At first horses snorted and stuck up their tails and ran in great fear away from the iron monster that was belching forth sparks, and flame and smoke from the wood-burning fire pots, but they became used to it. Cows made the same ado over it. They, too, became accustomed to it. Father was one of the hands that followed the train and nailed down the bent ends of the thin strap rails. He also attended the horses working the windlass in the pit at the top of the incline plane.

All but the writer have responded to Conductor Time's "All aboard," and taken passage to that land from whose border no traveler returns.

The present network of railroads in this county known as the Lehigh Valley Railroad system is comparatively modern and its divided histories are well known to our older inhabitants.

Charter of Ithaca & Owego Railroad, granted 1828; opened to traffic, 1834; sale to Archibald McIntyre and others, 1842; leased to Delaware, Lackawanna & Western Railroad, for 99 years; broad gauge track changed to narrow, 1878.

Ithaca & Athens Railroad and Cayuga Lake Railroads opened to traffic, 1872; Geneva & Ithaca opened to traffic 1873.

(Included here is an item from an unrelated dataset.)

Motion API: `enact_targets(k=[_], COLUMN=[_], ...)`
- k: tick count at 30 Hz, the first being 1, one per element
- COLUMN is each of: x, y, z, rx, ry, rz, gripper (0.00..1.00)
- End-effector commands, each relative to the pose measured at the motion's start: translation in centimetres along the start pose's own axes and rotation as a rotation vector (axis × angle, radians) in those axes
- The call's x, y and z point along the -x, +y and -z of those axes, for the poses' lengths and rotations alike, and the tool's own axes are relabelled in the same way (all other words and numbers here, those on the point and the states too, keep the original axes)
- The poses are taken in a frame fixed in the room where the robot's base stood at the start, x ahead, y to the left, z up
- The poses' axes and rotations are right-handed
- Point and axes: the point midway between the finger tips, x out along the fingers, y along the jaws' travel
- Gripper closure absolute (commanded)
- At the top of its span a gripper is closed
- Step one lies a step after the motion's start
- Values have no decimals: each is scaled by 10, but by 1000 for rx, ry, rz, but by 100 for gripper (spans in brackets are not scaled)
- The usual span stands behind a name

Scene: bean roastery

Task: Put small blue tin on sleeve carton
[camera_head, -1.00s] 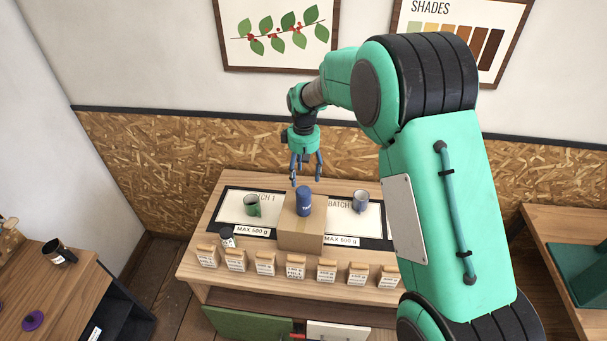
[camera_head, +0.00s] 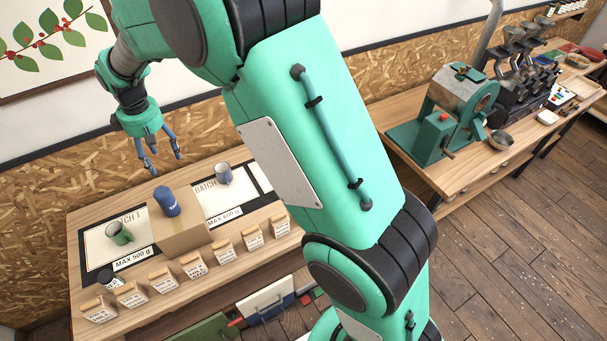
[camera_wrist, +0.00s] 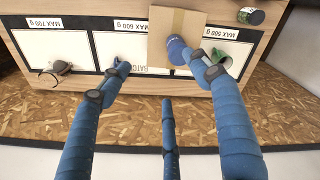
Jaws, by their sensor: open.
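The small blue tin (camera_head: 165,201) stands upright on top of the brown sleeve carton (camera_head: 183,236). In the wrist view the blue tin (camera_wrist: 177,50) shows on the carton (camera_wrist: 158,35), partly hidden by one of my fingers. My gripper (camera_head: 160,170) is open and empty, just above and behind the tin in the head view, apart from it. In the wrist view the spread fingers of my gripper (camera_wrist: 160,85) hold nothing.
Several small labelled bags (camera_head: 163,280) line the table's front edge. A green roasting machine (camera_head: 440,120) stands on another bench at right.

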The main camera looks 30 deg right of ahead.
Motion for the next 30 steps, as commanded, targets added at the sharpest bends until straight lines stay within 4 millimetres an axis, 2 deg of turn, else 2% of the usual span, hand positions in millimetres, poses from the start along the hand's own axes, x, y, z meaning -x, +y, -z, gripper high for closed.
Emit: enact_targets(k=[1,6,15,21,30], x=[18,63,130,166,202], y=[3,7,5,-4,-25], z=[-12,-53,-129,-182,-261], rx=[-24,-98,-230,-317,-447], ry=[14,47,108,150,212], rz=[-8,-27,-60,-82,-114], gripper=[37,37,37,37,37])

The last railway to be chartered and constructed in this county is the Ithaca-Auburn Short Line. It is of very recent date. The Ithaca Street railway is not so recent in its history, but it has a record and is today doing the work it was designed to and has the reputation of being a surplus earning plant while giving general satisfaction to the traveling public.

Ithaca has had an extensive railroad history and it has the oldest running line in the state and nation. The Journal's editorials during five long years, from 1825 to 1830 really built the Ithaca & Owego Railroad and connected the Erie canal with the Susquehanna River and later with the then great and wonderful Erie Railroad.